We have all known a “Pete.” He may have played defensive tackle on your high school football team, a position that did not require great mental acumen.
“Pete” did not have the analytic and interpretive skills to recognize the opposing team’s offensive formations, or to read and react to the moves of the guard across the line of scrimmage. But he had incredible athletic ability, so he won his place in the starting line-up by single-mindedly carrying out the coach’s instructions: Find the ball, and then go get it. Which he frequently did, in his own wild and undisciplined way, because he was big and strong and played with unbounded enthusiasm.
On Saturday night, “Pete” was the guy who came late to the unofficial “victory party” in the city park, a six-pack of beer hanging on his belt, a fat cigar jutting from his mouth, a white X of athletic tape holding his broken nose in place, and a huge smile on his face that told you he was happy just being there. Unintentionally and obliviously he would block the driveway with his car, knock the cassette player off the picnic table, sit in the pizza on the park bench, blow cigar smoke in your girlfriend’s face, tell locker room jokes, belch and fart and holler “We kicked their ass!” and fall into the duck pond about the time the police drove by on “minor in possession” beer patrol.
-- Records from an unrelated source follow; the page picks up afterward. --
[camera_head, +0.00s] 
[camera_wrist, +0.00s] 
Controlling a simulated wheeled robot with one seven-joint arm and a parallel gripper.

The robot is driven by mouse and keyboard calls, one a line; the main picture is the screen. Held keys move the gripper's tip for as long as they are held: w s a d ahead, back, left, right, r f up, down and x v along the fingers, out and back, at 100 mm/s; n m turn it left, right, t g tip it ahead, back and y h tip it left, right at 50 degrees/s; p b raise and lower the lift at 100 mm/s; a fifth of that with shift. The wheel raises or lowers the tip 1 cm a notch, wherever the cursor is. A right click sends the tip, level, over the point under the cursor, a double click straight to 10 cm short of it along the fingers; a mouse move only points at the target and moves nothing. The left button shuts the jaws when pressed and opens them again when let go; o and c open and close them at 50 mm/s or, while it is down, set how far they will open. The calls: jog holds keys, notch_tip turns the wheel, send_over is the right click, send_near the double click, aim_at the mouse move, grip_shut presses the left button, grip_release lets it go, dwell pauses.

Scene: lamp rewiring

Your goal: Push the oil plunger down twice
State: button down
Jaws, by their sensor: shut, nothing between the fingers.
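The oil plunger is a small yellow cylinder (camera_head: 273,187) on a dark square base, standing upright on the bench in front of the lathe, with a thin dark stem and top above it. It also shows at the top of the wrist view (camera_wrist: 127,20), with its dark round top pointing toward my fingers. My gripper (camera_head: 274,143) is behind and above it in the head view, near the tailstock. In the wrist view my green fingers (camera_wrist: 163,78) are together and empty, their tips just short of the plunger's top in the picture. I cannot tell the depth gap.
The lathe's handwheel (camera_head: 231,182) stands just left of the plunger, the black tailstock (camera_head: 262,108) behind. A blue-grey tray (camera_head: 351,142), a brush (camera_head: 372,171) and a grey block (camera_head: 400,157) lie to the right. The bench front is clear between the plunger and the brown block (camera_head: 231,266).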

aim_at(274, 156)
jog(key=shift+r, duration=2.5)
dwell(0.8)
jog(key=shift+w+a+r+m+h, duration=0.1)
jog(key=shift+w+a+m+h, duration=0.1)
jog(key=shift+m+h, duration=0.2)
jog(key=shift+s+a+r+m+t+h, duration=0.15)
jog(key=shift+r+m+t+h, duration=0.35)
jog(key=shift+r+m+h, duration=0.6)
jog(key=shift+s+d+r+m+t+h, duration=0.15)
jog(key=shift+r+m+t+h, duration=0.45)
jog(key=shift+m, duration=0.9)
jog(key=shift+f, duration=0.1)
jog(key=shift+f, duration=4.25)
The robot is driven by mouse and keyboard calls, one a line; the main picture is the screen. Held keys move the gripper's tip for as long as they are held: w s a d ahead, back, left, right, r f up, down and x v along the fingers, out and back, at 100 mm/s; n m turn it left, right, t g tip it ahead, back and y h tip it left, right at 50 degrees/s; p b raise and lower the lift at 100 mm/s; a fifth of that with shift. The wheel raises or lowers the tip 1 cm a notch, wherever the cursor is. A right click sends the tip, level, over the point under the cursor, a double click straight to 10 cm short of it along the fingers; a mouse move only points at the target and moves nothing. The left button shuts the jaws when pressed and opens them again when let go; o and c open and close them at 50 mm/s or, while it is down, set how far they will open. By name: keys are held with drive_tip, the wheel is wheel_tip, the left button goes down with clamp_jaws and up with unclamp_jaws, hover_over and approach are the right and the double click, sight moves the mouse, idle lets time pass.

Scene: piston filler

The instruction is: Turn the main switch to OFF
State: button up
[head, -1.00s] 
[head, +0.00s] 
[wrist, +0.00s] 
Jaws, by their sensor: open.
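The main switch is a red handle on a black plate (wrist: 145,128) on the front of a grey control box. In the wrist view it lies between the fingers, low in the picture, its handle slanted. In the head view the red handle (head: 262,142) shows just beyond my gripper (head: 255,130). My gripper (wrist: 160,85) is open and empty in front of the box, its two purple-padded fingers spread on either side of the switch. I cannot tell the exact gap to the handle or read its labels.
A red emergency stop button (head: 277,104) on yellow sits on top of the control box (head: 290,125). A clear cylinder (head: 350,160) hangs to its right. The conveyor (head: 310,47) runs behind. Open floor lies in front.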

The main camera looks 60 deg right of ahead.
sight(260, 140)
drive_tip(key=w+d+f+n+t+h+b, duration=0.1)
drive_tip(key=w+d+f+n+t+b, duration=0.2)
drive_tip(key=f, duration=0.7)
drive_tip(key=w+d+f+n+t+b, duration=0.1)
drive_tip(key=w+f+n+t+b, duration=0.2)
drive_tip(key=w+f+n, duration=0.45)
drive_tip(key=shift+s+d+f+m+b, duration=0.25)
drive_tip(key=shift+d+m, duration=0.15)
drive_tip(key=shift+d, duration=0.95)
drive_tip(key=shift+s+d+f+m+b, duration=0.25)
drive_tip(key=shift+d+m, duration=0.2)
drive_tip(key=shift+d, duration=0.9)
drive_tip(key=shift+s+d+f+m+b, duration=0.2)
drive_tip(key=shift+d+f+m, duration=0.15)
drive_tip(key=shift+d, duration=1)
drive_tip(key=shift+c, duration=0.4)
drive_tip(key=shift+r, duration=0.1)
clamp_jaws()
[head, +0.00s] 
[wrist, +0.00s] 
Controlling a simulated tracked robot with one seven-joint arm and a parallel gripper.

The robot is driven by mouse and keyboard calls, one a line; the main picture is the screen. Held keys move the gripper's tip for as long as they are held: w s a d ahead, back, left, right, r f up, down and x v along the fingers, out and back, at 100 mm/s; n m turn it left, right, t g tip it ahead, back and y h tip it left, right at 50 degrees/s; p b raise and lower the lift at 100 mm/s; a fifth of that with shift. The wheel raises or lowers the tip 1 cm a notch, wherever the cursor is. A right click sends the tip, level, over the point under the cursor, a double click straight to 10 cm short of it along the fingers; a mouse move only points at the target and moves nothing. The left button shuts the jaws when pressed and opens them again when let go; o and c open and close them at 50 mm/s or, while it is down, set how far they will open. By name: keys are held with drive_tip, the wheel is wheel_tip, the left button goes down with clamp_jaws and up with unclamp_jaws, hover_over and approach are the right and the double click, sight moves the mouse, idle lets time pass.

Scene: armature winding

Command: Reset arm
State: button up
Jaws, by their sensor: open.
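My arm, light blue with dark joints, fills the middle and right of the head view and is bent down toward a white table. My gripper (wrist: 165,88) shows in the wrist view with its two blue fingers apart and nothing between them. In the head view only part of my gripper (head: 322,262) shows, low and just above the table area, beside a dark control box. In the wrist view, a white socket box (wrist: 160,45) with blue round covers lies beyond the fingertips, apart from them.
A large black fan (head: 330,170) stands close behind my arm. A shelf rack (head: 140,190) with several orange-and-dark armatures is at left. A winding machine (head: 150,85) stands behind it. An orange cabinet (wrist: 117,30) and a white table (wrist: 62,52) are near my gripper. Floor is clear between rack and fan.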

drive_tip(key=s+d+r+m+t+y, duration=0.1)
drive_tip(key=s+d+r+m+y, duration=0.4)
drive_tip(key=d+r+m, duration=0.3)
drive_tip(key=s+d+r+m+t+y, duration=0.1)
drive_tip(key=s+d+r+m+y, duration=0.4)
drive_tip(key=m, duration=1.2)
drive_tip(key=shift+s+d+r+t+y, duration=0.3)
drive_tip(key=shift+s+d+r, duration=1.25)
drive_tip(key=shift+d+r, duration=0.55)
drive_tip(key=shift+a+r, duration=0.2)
Everybody loved “Pete,” but he was not what you would call a reliable teammate. Sometimes he would win games for you with amazingly brilliant performances, and sometimes he would lose games for you with amazingly stupid performances. A physically gifted but intellectually deprived fellow with a happy-go-lucky zest for life, he was decidedly not the consummate team player. No one ever said, “Someday, Pete and I are going into business together.” Not even furniture moving.
That was the character of Pistol Pete, my springer spaniel, in a nutshell. Short-legged, barrel-bodied, thickly muscled, broad-headed, he was huge for a springer, probably forty-five pounds. To this day I believe he was part Labrador retriever, a suspicion confirmed by his love of water, manic retrieving desire, body conformation, raven black markings, square head, thick tail, and especially his tendency to go brain dead the moment bird scent entered his nose.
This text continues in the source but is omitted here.